## STATED EXERCISE
Quote the listing below in full and exactly as written, but omit every picture.

○ ○ ○ ○

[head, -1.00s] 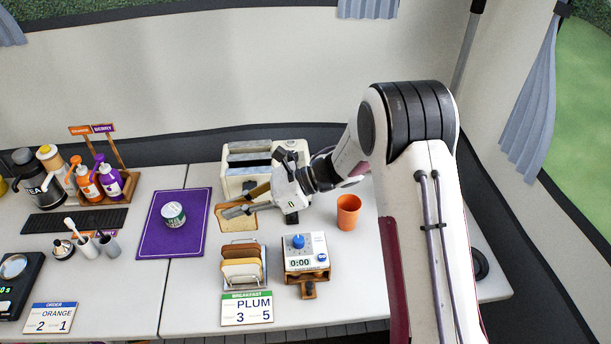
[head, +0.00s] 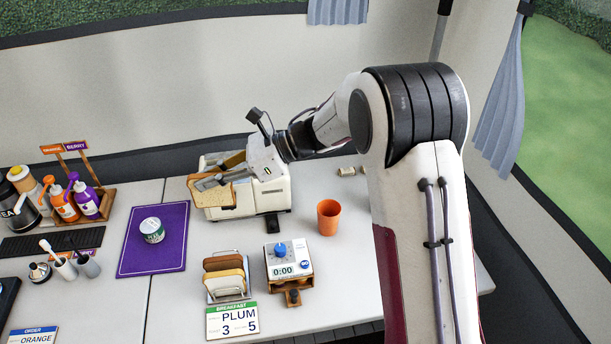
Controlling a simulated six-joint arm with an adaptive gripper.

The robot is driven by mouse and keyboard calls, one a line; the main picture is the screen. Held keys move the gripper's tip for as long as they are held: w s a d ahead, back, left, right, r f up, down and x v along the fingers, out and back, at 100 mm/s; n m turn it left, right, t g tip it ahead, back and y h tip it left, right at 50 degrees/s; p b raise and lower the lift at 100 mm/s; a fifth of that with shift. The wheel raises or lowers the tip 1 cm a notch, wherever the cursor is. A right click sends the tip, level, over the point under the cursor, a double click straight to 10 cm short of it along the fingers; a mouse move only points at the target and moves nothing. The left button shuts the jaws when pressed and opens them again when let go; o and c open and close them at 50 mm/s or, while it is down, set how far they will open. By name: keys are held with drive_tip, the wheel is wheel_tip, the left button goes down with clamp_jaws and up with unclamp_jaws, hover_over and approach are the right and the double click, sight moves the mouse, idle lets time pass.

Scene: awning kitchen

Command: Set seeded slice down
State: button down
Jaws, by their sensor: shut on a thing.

○ ○ ○ ○

## OUTPUT
[head, -1.00s] 
[head, +0.00s] 
Controlling a simulated six-joint arm with an adaptive gripper.

The robot is driven by mouse and keyboard calls, one a line; the main picture is the screen. Held keys move the gripper's tip for as long as they are held: w s a d ahead, back, left, right, r f up, down and x v along the fingers, out and back, at 100 mm/s; n m turn it left, right, t g tip it ahead, back and y h tip it left, right at 50 degrees/s; p b raise and lower the lift at 100 mm/s; a fifth of that with shift. The wheel raises or lowers the tip 1 cm a notch, wherever the cursor is. A right click sends the tip, level, over the point under the cursor, a double click straight to 10 cm short of it along the fingers; a mouse move only points at the target and moves nothing. The left button shuts the jaws when pressed and opens them again when let go; o and c open and close them at 50 mm/s or, while it is down, set how far they will open. By name: keys are held with drive_tip, the wheel is wheel_tip, the left button goes down with clamp_jaws and up with unclamp_jaws, hover_over and approach are the right and the double click, sight moves the mouse, idle lets time pass.

Scene: awning kitchen

Command: Set seeded slice down
State: button down
Jaws, by their sensor: shut on a thing.

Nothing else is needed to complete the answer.